1972’s Trouble Man would be one of only two cinematic efforts by this pioneer (the second being an incendiary 1973 film, The Spook Who Sat By The Door, about a black revolutionary’s efforts to infiltrate the CIA). One suspects that the blooming Blaxploitation genre failed to offer this clearly thoughtful director enough humanism to chew on, and so he abandoned movies to concentrate on television, where he went on to helm many episodes of whiter-than-white series like The Waltons, Magnum P.I., The Rockford Files, and The Greatest American Hero. Trouble Man is no masterpiece, but Dixon had nothing to be ashamed of; like many films of its genre and period, it’s a lot of fun.
A stern Robert Hooks plays our chic, straight-talking hero, Mr. T (we never find out his real name; I suppose it is Trouble). It’s difficult to determine what the man actually does for a living—he’s not a detective or a crime boss. He inhabits a murky in-between state as the tough go-to asskicker when things turn stormy in the Los Angeles underworld. The movie’s first lines were probably pretty hilarious in 1972: he’s approached by Billy Chi (Akili Jones), a henchman for street boss Chalky (Paul Winfield). Billy says “Chalky sent me to say he wants to see you on some business, Mr. T.” Hooks’ response: “You go tell Chalky he can kiss my black ass.” The Medved book lists this as some of the film’s “bad” dialogue, but it feels pretty prophetic to me. And there’s a lot more of this kind of steely talk herein.

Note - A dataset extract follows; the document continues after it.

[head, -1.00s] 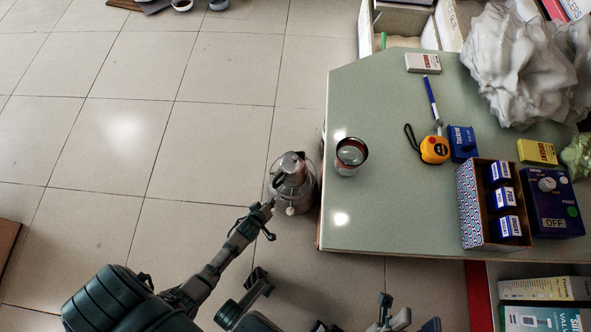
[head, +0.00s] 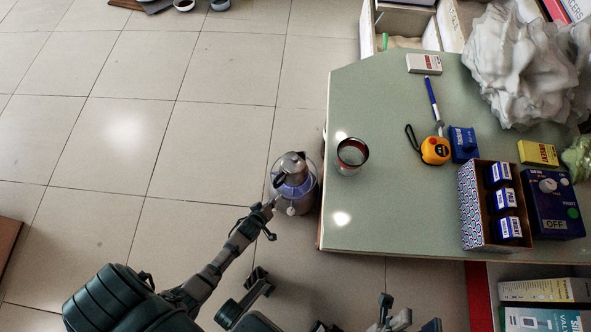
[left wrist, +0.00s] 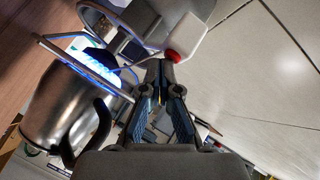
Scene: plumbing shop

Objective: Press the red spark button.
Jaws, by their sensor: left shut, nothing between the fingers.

It turns out Chalky wants Mr. T to track down a team of hoods overturning the profitable craps games run by he and Pete Cockrell (a slimy Ralph Waite). Riding in T’s gorgeous white Cadillac, Chalky contracts with T a hit deal with a payout of $10,000. Yet you can just glance at ferret-like Waite, with his color-coordinated glasses hiding those hinky blue eyes, and you know something more odious is up, even if the sweatier, more genuflecting Winfield is in cahoots (it’s illuminating to remember that, in 1972, Paul Winfield became among the first black actors nominated for the Best Actor Oscar for Martin Ritt’s gentle Sounder, while Ralph Waite was toiling away on CBS’ The Waltons, another warm, rural-set family drama). Anyway, soon Mr. T is sniffing at the heels of another LA player Mr. Big (Dixon’s Nothing But a Man co-star Julius Harris, excellent) and, in the pool hall that serves as T’s unconventional office, there’s a mid-film confrontation that confirms our worst suspicions (I found myself really rooting for Bill Henderson’s Jimmy, the overseer of the pool hall).
I love the black action films of this period, and Trouble Man, in its newly polished Kino Lorber Blu-ray iteration, rewards such adoration. First of all, it’s essential to note the film provides us with the only big-screen score composed by R&B legend Marvin Gaye. Gaye’s work doesn’t approach the brilliance of Isaac Hayes’ magnificent orchestrations for Gordon Parks’ Shaft (most of the work here sounds like sub-par TV movie music). But Trouble Man does sport a spectacularly jazzy, extremely memorable title song which became one of Gaye’s biggest hits (the radio version concentrates on Gaye’s perfect falsetto voice but, here over the film’s credits, we’re treated to a track with Gaye’s deeper harmonics taking an unfamiliar lead).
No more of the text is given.